*Problem description:*
Select all lines with the string "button" in them, and copy those lines.
** begin **
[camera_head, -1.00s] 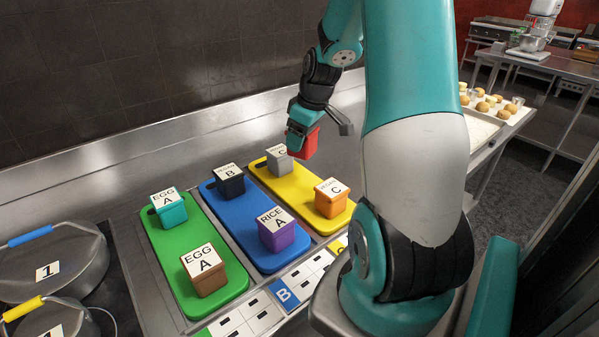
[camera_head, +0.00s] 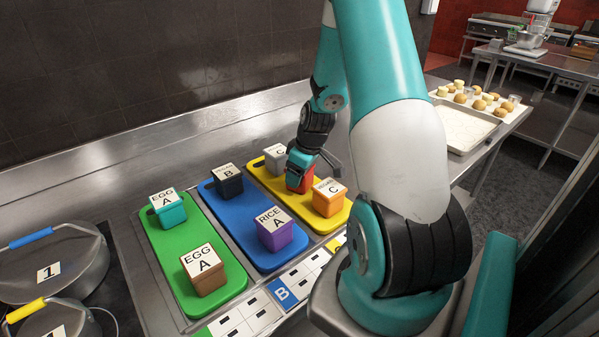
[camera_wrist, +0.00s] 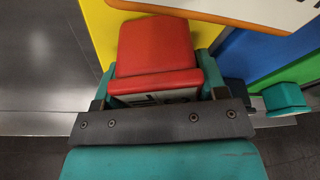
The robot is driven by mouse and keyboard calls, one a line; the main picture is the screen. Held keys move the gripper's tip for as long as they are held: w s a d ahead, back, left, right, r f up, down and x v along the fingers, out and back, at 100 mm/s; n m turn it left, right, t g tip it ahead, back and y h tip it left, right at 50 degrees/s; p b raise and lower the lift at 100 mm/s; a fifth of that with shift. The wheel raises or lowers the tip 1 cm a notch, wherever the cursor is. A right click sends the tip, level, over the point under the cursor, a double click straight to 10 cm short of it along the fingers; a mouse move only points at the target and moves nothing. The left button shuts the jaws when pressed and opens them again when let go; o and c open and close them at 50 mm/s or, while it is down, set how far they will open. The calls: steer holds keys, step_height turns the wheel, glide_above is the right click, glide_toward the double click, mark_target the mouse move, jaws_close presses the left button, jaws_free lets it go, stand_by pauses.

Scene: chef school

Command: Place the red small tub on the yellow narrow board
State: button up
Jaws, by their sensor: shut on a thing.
** end **
*Written response:*
The robot is driven by mouse and keyboard calls, one a line; the main picture is the screen. Held keys move the gripper's tip for as long as they are held: w s a d ahead, back, left, right, r f up, down and x v along the fingers, out and back, at 100 mm/s; n m turn it left, right, t g tip it ahead, back and y h tip it left, right at 50 degrees/s; p b raise and lower the lift at 100 mm/s; a fifth of that with shift. The wheel raises or lowers the tip 1 cm a notch, wherever the cursor is. A right click sends the tip, level, over the point under the cursor, a double click straight to 10 cm short of it along the fingers; a mouse move only points at the target and moves nothing. The left button shuts the jaws when pressed and opens them again when let go; o and c open and close them at 50 mm/s or, while it is down, set how far they will open. The calls: steer holds keys, step_height turns the wheel, glide_above is the right click, glide_toward the double click, mark_target the mouse move, jaws_close presses the left button, jaws_free lets it go, stand_by pauses.
State: button up

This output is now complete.